-- Start of GIVEN INFORMATION --

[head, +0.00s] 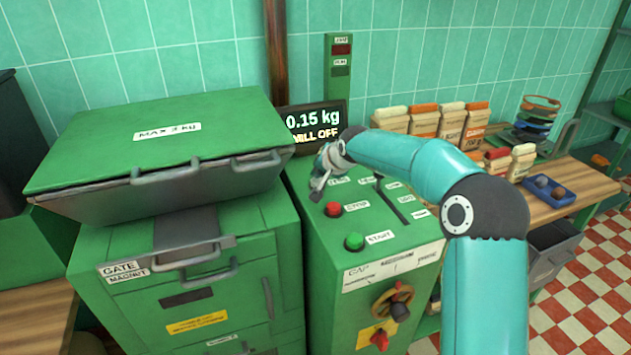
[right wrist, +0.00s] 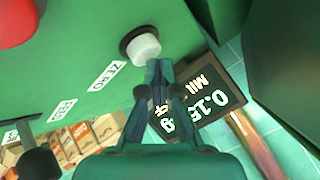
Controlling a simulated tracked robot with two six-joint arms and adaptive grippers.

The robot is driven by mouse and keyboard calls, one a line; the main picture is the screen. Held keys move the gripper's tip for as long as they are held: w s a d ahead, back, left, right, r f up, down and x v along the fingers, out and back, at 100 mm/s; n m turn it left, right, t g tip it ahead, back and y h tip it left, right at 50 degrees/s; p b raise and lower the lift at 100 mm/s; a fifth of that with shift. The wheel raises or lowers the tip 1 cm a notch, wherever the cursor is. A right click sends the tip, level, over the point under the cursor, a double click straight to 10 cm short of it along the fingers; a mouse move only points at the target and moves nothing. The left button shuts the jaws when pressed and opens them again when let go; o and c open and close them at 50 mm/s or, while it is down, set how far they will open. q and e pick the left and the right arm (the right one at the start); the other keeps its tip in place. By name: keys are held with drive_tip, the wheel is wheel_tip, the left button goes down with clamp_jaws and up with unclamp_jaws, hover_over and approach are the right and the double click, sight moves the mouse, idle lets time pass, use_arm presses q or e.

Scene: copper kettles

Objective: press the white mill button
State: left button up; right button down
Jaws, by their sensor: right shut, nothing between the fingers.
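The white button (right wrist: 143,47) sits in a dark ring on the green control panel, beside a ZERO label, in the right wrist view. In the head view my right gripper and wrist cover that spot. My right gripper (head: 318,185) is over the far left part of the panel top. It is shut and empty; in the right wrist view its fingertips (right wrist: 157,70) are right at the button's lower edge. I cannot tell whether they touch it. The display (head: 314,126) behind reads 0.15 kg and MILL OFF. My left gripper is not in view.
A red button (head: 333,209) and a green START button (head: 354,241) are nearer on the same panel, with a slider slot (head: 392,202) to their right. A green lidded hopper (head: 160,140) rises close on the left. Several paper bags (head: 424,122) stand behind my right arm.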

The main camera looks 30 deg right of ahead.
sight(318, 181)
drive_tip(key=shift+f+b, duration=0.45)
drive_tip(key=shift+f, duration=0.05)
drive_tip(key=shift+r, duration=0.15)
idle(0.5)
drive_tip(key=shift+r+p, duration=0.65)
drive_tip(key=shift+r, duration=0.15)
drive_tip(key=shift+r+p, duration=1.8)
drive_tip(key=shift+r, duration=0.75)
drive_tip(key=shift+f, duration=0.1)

-- End of GIVEN INFORMATION --

### WHAT TO DO:
Give again, word for word, only the lines running from the line with "The robot is" through the line with "State: left button up; right button down"; include both of those lines.

### EXERCISE ANSWER:
The robot is driven by mouse and keyboard calls, one a line; the main picture is the screen. Held keys move the gripper's tip for as long as they are held: w s a d ahead, back, left, right, r f up, down and x v along the fingers, out and back, at 100 mm/s; n m turn it left, right, t g tip it ahead, back and y h tip it left, right at 50 degrees/s; p b raise and lower the lift at 100 mm/s; a fifth of that with shift. The wheel raises or lowers the tip 1 cm a notch, wherever the cursor is. A right click sends the tip, level, over the point under the cursor, a double click straight to 10 cm short of it along the fingers; a mouse move only points at the target and moves nothing. The left button shuts the jaws when pressed and opens them again when let go; o and c open and close them at 50 mm/s or, while it is down, set how far they will open. q and e pick the left and the right arm (the right one at the start); the other keeps its tip in place. By name: keys are held with drive_tip, the wheel is wheel_tip, the left button goes down with clamp_jaws and up with unclamp_jaws, hover_over and approach are the right and the double click, sight moves the mouse, idle lets time pass, use_arm presses q or e.

Scene: copper kettles

Objective: press the white mill button
State: left button up; right button down

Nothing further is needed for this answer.